**Aim of the exercise**
Copy out every line that contains "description".
╭──
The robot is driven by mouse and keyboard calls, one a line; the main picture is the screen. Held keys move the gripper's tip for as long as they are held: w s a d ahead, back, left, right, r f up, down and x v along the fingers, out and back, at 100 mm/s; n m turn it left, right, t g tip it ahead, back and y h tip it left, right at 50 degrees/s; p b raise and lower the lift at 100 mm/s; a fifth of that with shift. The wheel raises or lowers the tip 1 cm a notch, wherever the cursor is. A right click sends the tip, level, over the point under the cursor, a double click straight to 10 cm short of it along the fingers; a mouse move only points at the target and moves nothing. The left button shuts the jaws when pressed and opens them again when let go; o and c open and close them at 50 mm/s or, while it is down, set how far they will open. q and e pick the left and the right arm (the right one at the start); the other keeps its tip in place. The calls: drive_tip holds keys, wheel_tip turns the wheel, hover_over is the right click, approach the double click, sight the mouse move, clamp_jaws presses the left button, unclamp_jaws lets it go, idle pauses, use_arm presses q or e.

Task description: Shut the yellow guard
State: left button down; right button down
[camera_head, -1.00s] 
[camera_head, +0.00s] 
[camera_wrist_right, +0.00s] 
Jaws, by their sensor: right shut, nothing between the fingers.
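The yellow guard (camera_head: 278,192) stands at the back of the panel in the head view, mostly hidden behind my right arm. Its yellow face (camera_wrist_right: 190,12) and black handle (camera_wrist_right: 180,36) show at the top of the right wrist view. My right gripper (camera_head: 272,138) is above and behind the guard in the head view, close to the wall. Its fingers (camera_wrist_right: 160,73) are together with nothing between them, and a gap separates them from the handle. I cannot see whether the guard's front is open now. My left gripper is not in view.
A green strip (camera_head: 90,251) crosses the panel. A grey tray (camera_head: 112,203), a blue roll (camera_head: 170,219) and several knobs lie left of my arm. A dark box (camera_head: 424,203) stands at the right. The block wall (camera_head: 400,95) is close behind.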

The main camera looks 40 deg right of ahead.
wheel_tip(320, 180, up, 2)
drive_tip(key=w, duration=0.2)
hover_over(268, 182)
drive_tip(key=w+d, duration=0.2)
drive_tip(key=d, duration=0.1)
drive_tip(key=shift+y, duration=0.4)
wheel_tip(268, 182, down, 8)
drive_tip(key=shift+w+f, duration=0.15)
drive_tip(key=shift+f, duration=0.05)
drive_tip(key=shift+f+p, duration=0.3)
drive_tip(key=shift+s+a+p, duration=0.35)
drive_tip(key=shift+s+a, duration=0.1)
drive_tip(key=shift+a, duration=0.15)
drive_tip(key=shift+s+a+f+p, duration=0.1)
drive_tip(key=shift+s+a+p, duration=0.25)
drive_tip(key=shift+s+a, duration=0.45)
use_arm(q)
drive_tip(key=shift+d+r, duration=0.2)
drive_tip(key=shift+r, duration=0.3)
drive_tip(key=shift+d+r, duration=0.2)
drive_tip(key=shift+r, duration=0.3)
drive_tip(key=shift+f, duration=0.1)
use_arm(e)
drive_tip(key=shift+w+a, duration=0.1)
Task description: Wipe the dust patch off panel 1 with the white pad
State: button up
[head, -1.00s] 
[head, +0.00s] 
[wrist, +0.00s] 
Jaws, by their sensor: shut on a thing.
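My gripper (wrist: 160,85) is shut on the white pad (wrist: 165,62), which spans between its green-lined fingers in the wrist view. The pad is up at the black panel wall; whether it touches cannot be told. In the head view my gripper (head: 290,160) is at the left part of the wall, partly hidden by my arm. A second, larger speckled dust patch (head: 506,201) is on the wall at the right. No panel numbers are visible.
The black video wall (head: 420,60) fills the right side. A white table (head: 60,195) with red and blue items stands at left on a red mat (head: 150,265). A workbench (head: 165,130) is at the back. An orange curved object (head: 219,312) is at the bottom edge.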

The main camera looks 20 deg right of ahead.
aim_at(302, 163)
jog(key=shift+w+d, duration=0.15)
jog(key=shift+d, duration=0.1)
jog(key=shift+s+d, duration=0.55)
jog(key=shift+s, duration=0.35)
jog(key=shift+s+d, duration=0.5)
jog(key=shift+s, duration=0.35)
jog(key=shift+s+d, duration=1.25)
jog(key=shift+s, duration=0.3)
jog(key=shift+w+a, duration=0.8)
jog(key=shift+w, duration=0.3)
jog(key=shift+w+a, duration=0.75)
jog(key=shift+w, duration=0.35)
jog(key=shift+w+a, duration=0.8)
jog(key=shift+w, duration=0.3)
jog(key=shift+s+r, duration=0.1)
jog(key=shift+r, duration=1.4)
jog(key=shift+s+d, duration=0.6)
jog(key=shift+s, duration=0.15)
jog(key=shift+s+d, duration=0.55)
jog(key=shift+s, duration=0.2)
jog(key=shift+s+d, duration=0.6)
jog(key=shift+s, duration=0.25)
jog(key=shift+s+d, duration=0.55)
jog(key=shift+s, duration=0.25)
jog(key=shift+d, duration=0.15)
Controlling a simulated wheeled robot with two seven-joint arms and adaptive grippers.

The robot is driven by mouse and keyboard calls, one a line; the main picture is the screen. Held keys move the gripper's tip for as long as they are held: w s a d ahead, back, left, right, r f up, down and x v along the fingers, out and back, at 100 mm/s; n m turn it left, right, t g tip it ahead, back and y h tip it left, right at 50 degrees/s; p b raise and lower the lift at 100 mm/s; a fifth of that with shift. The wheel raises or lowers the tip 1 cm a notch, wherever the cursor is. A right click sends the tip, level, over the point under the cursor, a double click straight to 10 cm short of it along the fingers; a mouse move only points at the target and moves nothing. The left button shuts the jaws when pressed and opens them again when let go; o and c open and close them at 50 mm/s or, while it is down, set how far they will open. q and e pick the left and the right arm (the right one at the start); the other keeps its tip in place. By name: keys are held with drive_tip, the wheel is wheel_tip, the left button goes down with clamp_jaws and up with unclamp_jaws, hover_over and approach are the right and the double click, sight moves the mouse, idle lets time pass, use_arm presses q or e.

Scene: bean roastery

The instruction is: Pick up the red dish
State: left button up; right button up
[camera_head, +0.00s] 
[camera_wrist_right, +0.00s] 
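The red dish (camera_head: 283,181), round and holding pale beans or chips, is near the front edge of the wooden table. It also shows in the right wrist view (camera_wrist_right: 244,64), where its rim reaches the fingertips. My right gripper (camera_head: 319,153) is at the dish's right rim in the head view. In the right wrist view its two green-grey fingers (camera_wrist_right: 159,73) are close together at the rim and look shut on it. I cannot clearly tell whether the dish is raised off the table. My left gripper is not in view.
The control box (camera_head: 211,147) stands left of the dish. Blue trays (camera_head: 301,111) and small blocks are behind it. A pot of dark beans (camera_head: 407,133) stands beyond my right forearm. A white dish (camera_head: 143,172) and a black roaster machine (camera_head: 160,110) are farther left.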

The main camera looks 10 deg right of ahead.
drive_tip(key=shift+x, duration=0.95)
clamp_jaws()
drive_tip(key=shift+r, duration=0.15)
╰──
**The output**
Task description: Shut the yellow guard
Task description: Wipe the dust patch off panel 1 with the white pad

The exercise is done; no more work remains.